Well, that’s ass-backwards.
But, the right ran in and offered broken, hyper-macho figures as heroes.
This is also a turn off.
And what happens when the algorithms join this battle royale for our boys? They feed them endless “manosphere” junk because outrage and dominance outperform service and humility in engagement metrics.
My son hasn’t been thrown into this chaos yet. He doesn’t have a phone or a social media account, but he won’t live out his life in isolation.
What’s a mom to do?
✏️ I’m starting with self-reflection
Here’s my list of where I’m at and what I hope:
I’m still learning.
I want to show my son that strength isn’t silence.
I want him to know that big emotions aren’t shameful—they’re part of what makes him capable of empathy and action.
I want to do better at modeling a marriage that honors both strength and softness (and for me, I struggle with the softness).
I need to give myself grace when I don’t get it right. This is so hard.
I will keep trying because the loudest voices out there won’t teach favorite son the real strength he’s capable of.
🤲 Asking for help
It’s hard to be a mom without a blueprint or a 12-step plan. I’m desperately looking for the directions on how to do this correctly.
This much I know:
We can’t abandon our boys.
We have to offer something better than the loudest voices on YouTube.
So here are my questions for you:
What does it look like to raise good men today?
How do we protect their strength without hardening their hearts?




Can we teach our girls empathy? Why don't we worry about that question?
I think a fundamental question that has to be answered is "are we raising men, or are we raising people?" As we continually renegotiate our gendered constructs and spaces in society, we need to settle on what we believe are the true distinctions between genders. (And the we here means each person individually, as well as all of us as a collective society that makes laws, rules and norms.) Are there real gender differences that we are going to maintain? We've warmed to the idea that girls can be engineers. But do we also believe that girls are inherently more empathetic?
I have come to the conclusion that the differences within each gender is broader than the differences between genders, and therefore the question of how to raise men is inherently the wrong question. (This also easily dispenses with the follow-up question of how do we raise non-binary or trans kids.) I'm not trying to raise any women or men at my house, just people.
Parenting is hard, and each parenting relationship is hard in its own way. My own favorite son and favorite daughter are dramatically different people. I want them both to be empathetic, well-read, kind, productive, happy, and ready for school on time. And the method to try to reach each of them is different. At the parent level, hopefully we (the parents) have the time, energy and resources to parent intentionally and individually. At the society level, my message would be . . . . treat people intentionally and individually. It ain't easy.
We should be giving dolls to boys, and rocket ships to girls. And dolls to girls and rocket ships to boys. And then we should be comfortable with what they choose.

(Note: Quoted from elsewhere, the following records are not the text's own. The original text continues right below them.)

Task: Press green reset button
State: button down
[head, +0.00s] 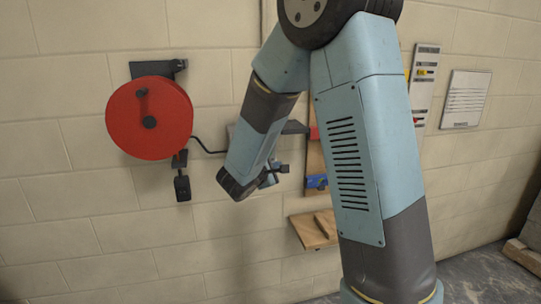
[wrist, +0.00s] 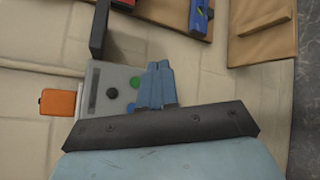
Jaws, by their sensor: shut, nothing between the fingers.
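A grey control panel (wrist: 92,80) is on the wall in the wrist view. I cannot read any label, so which green part is the reset button is unclear. My gripper (wrist: 160,66) is shut and empty, its blue fingers just right of the green button in the picture. Contact with the panel cannot be told. In the head view my gripper (head: 272,175) is near the wall, and my arm hides most of the panel.
An orange block (wrist: 58,102) sticks out at the panel's left. A dark bracket (wrist: 100,28) stands above it. A wooden board (wrist: 178,12) holds a blue tool (wrist: 199,15). A red cable reel (head: 150,118) hangs left, and a wooden shelf (head: 308,232) is below my gripper.

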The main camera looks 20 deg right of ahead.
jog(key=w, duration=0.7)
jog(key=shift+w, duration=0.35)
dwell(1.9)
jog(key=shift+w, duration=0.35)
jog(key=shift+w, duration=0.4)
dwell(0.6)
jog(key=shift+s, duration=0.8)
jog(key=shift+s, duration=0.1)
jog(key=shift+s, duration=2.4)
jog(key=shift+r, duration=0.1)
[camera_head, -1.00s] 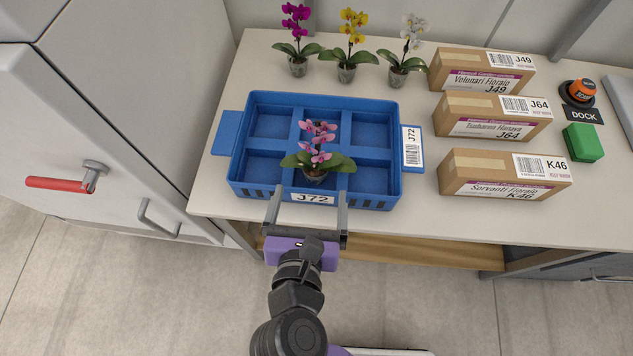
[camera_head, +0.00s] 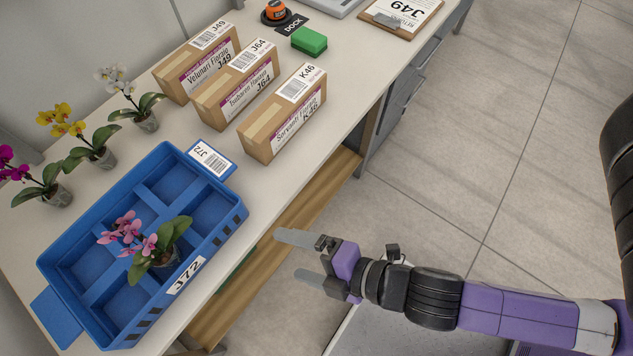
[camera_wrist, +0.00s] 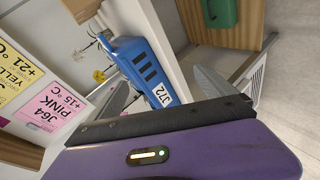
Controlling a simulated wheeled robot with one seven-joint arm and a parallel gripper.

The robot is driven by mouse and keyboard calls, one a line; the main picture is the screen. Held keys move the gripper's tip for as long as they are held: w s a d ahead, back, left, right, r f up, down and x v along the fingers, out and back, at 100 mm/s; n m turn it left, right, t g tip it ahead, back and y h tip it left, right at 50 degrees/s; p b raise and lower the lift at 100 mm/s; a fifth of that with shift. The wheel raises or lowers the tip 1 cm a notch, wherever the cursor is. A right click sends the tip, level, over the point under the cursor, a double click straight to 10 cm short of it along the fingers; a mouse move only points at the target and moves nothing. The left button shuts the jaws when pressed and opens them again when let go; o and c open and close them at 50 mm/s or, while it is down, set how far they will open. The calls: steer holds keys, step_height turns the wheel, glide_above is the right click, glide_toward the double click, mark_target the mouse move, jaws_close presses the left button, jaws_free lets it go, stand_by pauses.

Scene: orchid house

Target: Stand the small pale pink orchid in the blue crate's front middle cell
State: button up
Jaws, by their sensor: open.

We should expect our sons to be just as well mannered as our daughters, and our girls to be just as strong in sticking up for themselves as our boys. We should give our boys and our girls and ourselves a lot of grace when we screw it up, because this probably isn't how we were raised. And as they are becoming teenagers we should be honest with them that this isn't always what they will see out in "the world". Yes, they'll see "macho men" in movies, and sexy bimbos on tv. They're smart enough to see the inconsistencies out there, and then we have to trust that they'll be wise enough to overcome our weaknesses as parents.